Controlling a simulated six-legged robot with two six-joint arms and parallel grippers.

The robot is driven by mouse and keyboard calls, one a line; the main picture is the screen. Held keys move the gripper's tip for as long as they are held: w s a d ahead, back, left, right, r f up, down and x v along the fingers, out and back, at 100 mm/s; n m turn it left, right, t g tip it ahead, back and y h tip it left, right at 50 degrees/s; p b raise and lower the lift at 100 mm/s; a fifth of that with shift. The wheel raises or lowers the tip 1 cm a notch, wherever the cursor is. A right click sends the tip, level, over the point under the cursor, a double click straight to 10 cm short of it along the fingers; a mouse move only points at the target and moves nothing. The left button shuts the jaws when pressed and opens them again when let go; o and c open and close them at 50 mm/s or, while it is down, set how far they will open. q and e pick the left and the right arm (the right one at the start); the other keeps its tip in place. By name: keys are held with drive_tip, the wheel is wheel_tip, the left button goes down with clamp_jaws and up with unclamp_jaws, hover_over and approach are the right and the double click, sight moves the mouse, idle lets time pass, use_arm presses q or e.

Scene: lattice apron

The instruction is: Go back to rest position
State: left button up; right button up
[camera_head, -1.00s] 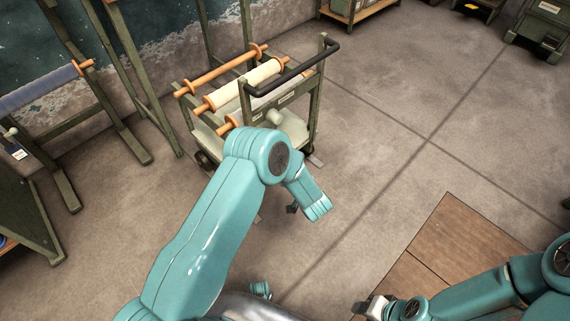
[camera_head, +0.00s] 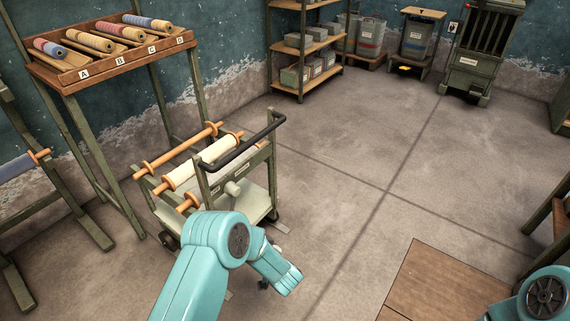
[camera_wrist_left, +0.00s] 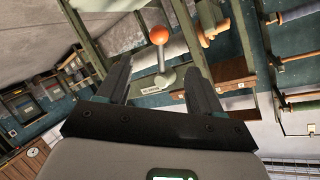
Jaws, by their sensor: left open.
=-=-=-=-=
> _SET PROBLEM_:
Write the number of lines containing the word "back" and nothing besides it.

> _TASK OUTPUT_:
2